» Input for this task:
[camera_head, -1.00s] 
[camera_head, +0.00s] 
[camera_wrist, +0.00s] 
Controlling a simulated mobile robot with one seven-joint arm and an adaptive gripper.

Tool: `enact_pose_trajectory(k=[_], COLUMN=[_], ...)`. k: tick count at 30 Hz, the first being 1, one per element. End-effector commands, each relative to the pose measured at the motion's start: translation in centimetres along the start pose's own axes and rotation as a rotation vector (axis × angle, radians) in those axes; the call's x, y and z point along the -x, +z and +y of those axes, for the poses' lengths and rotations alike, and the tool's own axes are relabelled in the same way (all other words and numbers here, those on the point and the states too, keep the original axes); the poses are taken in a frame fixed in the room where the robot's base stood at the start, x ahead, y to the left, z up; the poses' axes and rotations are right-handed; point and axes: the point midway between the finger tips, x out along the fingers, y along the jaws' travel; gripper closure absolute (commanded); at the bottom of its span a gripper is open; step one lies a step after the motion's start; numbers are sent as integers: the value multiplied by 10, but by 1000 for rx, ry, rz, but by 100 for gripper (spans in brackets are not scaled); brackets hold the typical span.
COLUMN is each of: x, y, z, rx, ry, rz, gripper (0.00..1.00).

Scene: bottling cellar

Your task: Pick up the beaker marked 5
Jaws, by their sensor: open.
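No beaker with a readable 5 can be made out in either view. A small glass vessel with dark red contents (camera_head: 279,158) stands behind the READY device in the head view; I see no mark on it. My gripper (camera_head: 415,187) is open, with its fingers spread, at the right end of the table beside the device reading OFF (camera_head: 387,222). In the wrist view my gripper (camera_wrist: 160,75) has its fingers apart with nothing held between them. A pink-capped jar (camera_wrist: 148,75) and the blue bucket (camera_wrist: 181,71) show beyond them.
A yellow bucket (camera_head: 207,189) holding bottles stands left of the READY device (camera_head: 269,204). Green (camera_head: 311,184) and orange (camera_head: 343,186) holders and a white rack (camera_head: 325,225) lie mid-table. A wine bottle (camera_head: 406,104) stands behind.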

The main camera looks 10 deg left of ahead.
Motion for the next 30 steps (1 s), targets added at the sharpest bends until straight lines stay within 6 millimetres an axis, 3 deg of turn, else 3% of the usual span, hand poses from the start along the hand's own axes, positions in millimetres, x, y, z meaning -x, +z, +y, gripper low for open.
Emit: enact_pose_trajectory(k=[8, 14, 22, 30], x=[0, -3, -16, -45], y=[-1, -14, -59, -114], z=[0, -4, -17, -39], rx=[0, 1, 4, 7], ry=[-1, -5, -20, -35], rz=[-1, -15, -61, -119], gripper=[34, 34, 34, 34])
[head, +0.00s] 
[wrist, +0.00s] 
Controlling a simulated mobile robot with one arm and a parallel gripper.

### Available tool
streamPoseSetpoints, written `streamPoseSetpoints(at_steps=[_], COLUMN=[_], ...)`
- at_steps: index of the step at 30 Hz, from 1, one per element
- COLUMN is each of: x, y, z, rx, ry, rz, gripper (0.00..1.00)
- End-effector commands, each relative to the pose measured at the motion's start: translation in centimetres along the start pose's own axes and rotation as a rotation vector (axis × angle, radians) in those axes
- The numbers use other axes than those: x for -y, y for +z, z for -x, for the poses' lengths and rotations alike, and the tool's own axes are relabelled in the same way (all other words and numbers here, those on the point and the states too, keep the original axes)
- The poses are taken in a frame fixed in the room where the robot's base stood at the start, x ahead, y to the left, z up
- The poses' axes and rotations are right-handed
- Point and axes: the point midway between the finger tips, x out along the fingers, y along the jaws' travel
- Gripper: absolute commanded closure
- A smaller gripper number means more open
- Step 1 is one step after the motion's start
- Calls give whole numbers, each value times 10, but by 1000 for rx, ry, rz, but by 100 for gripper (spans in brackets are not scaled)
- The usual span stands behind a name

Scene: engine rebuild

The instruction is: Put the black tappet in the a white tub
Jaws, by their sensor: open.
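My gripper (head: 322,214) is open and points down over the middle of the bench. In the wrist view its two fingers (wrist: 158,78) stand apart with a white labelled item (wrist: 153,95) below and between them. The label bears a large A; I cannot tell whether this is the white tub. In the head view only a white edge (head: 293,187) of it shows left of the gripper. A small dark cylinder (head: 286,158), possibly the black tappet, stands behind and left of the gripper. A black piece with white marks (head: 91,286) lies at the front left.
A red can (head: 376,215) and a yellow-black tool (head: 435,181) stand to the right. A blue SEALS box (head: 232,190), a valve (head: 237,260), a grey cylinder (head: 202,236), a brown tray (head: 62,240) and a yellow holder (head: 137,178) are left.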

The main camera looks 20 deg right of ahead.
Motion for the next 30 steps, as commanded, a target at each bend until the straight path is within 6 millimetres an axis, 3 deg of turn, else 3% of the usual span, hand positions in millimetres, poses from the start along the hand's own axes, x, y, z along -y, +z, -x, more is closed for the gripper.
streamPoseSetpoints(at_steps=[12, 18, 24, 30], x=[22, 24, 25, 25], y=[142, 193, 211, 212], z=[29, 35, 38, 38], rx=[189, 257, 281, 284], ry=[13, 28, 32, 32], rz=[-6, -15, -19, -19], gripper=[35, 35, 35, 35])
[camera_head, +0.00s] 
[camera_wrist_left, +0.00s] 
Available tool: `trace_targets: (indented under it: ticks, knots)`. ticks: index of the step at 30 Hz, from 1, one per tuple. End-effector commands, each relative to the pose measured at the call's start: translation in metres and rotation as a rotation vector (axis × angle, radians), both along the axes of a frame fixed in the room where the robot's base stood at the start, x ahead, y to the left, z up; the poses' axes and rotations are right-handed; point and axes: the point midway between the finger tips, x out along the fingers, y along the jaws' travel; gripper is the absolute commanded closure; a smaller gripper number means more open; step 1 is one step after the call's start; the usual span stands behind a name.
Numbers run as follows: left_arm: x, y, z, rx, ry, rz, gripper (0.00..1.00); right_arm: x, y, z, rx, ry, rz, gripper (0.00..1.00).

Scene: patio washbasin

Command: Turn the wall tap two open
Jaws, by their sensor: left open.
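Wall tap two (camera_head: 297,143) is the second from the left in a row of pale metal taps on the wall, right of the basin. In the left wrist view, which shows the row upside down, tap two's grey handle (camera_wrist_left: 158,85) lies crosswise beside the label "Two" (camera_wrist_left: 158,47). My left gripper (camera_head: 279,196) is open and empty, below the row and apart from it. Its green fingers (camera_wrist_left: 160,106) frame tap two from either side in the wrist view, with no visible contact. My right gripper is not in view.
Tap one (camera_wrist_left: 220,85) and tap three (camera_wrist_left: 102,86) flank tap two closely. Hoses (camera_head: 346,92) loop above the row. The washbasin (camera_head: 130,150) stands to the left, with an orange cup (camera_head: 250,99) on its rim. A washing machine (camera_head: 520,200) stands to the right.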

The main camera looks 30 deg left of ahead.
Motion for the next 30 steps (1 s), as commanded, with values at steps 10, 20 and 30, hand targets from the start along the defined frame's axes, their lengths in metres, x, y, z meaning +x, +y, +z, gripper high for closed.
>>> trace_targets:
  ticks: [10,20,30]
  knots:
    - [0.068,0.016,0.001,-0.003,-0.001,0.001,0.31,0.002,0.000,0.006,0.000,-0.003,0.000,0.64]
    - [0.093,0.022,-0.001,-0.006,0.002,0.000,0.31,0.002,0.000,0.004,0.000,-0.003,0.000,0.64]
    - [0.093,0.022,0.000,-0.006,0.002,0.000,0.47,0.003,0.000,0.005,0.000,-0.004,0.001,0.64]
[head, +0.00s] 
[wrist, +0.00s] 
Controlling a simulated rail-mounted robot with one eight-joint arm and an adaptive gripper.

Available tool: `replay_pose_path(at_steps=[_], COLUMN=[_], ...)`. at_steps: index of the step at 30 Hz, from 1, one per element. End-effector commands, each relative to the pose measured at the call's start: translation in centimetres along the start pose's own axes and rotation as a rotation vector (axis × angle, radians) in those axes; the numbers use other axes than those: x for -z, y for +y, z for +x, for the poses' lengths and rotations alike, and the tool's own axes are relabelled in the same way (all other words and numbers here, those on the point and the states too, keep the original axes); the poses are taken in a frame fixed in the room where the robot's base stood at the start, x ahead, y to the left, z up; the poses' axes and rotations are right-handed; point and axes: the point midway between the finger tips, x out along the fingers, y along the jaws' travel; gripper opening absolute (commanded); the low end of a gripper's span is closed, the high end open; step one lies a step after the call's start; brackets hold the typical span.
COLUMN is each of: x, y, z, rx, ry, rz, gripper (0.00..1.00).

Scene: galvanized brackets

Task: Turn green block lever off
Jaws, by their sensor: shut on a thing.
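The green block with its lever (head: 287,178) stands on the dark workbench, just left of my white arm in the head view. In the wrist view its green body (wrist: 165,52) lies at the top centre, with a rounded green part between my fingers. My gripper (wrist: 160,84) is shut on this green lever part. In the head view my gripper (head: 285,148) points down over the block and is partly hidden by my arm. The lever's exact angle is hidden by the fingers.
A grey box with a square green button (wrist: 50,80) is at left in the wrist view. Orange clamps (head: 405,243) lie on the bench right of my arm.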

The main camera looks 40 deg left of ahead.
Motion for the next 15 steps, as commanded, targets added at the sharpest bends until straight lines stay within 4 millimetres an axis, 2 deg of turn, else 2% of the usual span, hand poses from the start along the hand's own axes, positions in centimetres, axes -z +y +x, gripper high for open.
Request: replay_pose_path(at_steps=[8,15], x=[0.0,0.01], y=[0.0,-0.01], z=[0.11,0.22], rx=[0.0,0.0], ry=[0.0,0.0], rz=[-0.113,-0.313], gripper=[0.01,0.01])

» What this task involves: Begin with the line that contains "The main camera looks 40 deg left of ahead." and end with the last line of the records; set down every line in that span exactly, and nothing else.

» Exercise result:
The main camera looks 40 deg left of ahead.
Motion for the next 15 steps, as commanded, targets added at the sharpest bends until straight lines stay within 4 millimetres an axis, 2 deg of turn, else 2% of the usual span, hand poses from the start along the hand's own axes, positions in centimetres, axes -z +y +x, gripper high for open.
Request: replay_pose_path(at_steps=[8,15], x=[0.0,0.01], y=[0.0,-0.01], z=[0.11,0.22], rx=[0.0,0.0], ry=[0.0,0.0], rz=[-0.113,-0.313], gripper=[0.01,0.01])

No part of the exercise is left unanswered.